### Given material
━━━━━━━━━━
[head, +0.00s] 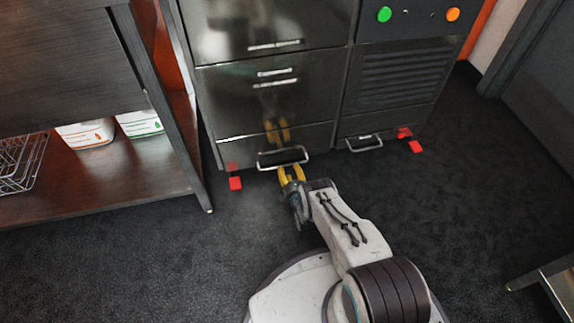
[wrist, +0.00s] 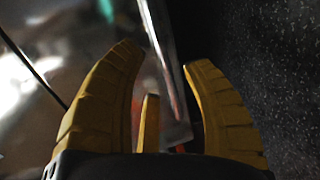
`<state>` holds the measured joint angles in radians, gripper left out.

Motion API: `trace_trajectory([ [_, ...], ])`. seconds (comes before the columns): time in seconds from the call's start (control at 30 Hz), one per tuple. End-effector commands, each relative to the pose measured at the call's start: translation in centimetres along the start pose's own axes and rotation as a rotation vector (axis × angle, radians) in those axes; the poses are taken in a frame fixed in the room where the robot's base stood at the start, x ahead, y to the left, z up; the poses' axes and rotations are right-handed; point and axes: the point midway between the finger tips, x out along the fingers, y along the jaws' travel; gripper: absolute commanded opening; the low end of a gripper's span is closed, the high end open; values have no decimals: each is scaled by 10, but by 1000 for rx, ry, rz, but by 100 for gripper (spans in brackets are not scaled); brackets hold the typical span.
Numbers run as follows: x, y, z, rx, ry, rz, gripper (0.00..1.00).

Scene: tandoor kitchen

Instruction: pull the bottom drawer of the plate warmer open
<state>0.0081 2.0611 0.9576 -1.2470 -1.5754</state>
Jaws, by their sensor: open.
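The plate warmer (head: 225,98) is a dark steel cabinet with stacked drawers on its left side. Its bottom drawer (head: 240,153) is a low front panel, seemingly flush with the cabinet. The drawer's bar handle (head: 283,164) sticks out toward me. My gripper (head: 291,170) has yellow fingers and is open just in front of this handle, low near the floor. In the wrist view a pale metal bar (wrist: 163,45) runs between the spread fingers, apparently the handle. I cannot tell whether the fingers touch it.
A similar low handle (head: 364,143) sits to the right, under a vented panel (head: 387,75). Red feet (head: 235,183) stick out at the cabinet's base. A wooden shelf unit (head: 120,180) with tubs stands left. Dark floor (head: 120,265) is free in front.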

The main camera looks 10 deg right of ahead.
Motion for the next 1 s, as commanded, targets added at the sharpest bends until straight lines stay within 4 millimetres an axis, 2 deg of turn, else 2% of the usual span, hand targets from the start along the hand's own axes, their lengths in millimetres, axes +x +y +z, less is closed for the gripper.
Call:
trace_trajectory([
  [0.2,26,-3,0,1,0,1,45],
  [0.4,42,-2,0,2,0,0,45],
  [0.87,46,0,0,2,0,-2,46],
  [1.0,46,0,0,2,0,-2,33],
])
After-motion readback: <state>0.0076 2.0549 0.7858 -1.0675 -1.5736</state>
━━━━━━━━━━
Output, unchanged, the lines from the line with "Motion for the" through the final line of the material.

Motion for the next 1 s, as commanded, targets added at the sharpest bends until straight lines stay within 4 millimetres an axis, 2 deg of turn, else 2% of the usual span, hand targets from the start along the hand's own axes, their lengths in millimetres, axes +x +y +z, less is closed for the gripper.
Call:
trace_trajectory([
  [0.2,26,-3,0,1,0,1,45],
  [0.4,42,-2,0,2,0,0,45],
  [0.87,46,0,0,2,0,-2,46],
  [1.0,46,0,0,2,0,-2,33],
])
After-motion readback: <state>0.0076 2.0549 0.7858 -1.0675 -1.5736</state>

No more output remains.